ICY Metadata is a string of key='value' pairs delimited by a semicolon. Any unused length in the metadata update is null padded.

i.e. "StreamTitle='The Stream Title';StreamUrl='https://example.com';\0\0\0\0\0\0"

read [metadataInterval bytes]        -> Stream data
read [1 byte]                        -> Metadata Length
if [Metadata Length > 0]
   read [Metadata Length * 16 bytes] -> Metadata

byte length response data action
ICY Metadata Interval stream data send to your audio decoder
1 metadata length byte use to determine length of metadata string (do not send to audio decoder)
Metadata Length * 16 metadata string decode and update your "Now Playing" (do not send to audio decoder)
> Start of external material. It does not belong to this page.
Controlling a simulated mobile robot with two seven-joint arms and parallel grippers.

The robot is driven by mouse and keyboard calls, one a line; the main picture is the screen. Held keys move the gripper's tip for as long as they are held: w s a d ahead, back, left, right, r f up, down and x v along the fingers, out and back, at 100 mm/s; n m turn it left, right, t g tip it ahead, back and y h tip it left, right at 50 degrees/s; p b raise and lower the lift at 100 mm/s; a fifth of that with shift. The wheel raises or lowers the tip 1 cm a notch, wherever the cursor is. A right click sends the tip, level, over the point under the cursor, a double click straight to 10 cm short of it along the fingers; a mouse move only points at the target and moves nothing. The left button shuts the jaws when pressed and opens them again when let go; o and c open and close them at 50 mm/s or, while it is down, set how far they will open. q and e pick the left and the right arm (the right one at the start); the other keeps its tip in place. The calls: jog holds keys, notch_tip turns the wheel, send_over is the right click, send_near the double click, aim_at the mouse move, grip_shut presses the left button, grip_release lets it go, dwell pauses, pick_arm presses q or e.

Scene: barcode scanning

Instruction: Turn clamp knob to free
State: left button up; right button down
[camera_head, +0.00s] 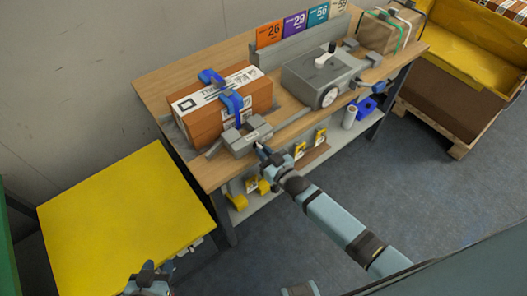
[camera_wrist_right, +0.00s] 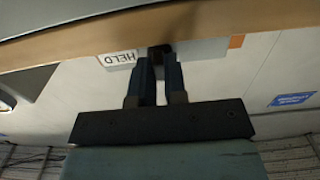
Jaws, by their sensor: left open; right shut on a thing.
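The grey clamp block (camera_head: 248,141) stands at the front edge of the wooden bench, against the front of an orange-brown box (camera_head: 195,127) with blue clamp parts (camera_head: 231,100) over it. My right gripper (camera_head: 263,150) reaches the block's front face. In the right wrist view my right gripper (camera_wrist_right: 159,65) is shut on the small dark clamp knob (camera_wrist_right: 159,50), which is mostly hidden between the fingers. A white label reading "HELD" (camera_wrist_right: 118,59) sits beside the knob. My left gripper (camera_head: 150,272) is open and low at the bottom, far from the clamp.
A grey machine with a white dial (camera_head: 330,97) stands right of the box, with a blue-handled part (camera_head: 372,87) beside it. A yellow-topped table (camera_head: 120,210) is at the left. A lower shelf (camera_head: 300,172) holds small items.

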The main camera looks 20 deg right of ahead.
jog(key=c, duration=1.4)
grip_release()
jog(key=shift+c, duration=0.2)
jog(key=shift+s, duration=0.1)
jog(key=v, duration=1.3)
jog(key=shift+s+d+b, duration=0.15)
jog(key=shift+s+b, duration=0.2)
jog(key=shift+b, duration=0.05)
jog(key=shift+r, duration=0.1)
The initial GET request to your Icecast server will need to include the Icy-MetaInt: 1 header, which tells Icecast to supply the interlaced metadata. The response header will contain the ICY metadata interval Icy-MetaInt, which should be captured (if possible) and used to determine the metadata interval.
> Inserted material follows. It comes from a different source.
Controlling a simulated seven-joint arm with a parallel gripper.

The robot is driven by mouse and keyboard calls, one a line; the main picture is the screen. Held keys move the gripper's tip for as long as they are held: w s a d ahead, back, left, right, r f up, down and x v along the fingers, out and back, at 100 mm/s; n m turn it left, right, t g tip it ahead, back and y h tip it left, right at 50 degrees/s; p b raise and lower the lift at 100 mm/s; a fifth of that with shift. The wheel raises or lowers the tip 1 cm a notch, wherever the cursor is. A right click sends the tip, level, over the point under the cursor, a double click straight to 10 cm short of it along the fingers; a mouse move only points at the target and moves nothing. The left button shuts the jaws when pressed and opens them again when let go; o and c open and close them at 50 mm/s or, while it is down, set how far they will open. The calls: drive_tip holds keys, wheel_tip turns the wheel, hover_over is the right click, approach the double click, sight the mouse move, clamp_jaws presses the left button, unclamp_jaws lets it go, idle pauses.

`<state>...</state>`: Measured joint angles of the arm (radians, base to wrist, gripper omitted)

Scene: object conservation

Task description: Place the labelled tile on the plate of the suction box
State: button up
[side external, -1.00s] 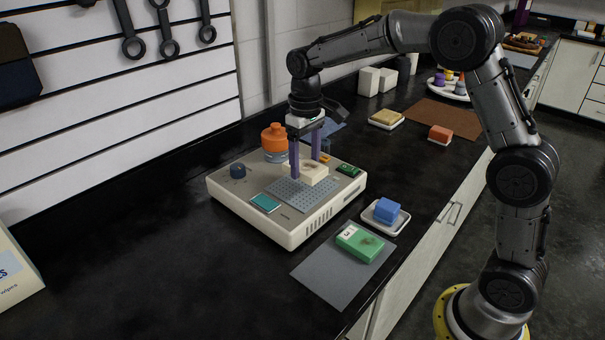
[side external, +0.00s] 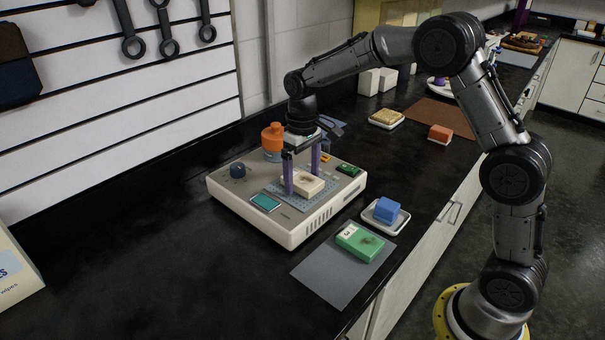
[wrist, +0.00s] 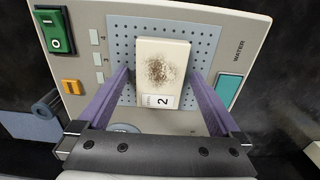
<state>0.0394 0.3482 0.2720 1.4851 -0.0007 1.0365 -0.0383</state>
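The suction box (side external: 222,190) is a pale box on the black bench. Its perforated grey plate (wrist: 207,45) is on top; it also shows in the side view (side external: 275,186). The cream tile (wrist: 165,60), with a dark smudge and a white label reading 2, appears to lie flat on the plate; it also shows in the side view (side external: 308,184). My gripper (wrist: 160,73) has its two purple fingers on either side of the tile. Narrow gaps show between fingers and tile in the wrist view, so it looks open. In the side view my gripper (side external: 303,188) points down.
The box carries a green switch (wrist: 54,31), an orange button (wrist: 72,87), a teal display (wrist: 229,90) and a dark knob (side external: 238,171). An orange-capped bottle (side external: 273,138) stands behind. A blue block (side external: 387,209) in a white dish and a green labelled block (side external: 360,242) on a grey mat (side external: 325,277) lie in front.

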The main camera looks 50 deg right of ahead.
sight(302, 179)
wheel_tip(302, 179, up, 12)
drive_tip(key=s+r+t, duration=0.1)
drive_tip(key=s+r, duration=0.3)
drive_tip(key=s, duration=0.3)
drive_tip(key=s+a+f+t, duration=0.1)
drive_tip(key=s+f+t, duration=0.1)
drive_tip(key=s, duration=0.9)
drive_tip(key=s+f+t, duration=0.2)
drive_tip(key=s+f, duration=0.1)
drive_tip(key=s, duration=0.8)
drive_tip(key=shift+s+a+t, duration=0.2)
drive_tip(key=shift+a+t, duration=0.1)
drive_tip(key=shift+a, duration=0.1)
In the demo, I'm using the client-side fetch API to make that GET request, and the response data is supplied into an instance of IcecastReadableStream which splits out the stream and metadata, and makes each available via callbacks. I'm using the Media Source API to play the stream data, and to get the timing data to properly synchronize the metadata updates.

This is the bare-minimum CORS configuration needed for reading ICY Metadata:

Access-Control-Allow-Origin: '*' // this can be scoped further down to your domain also
Access-Control-Allow-Methods: 'GET, OPTIONS'
Access-Control-Allow-Headers: 'Content-Type, Icy-Metadata'

icecast-metadata-js can detect the ICY metadata interval if needed, but it's better to allow clients to read it from the header with this additional CORS configuration:

Access-Control-Expose-Headers: 'Icy-MetaInt'

Also, I'm planning on releasing a new feature (after I finish with Ogg metadata) that encapsulates the fetch api logic so that all a user needs to do is supply an Icecast endpoint, and get audio / metadata back.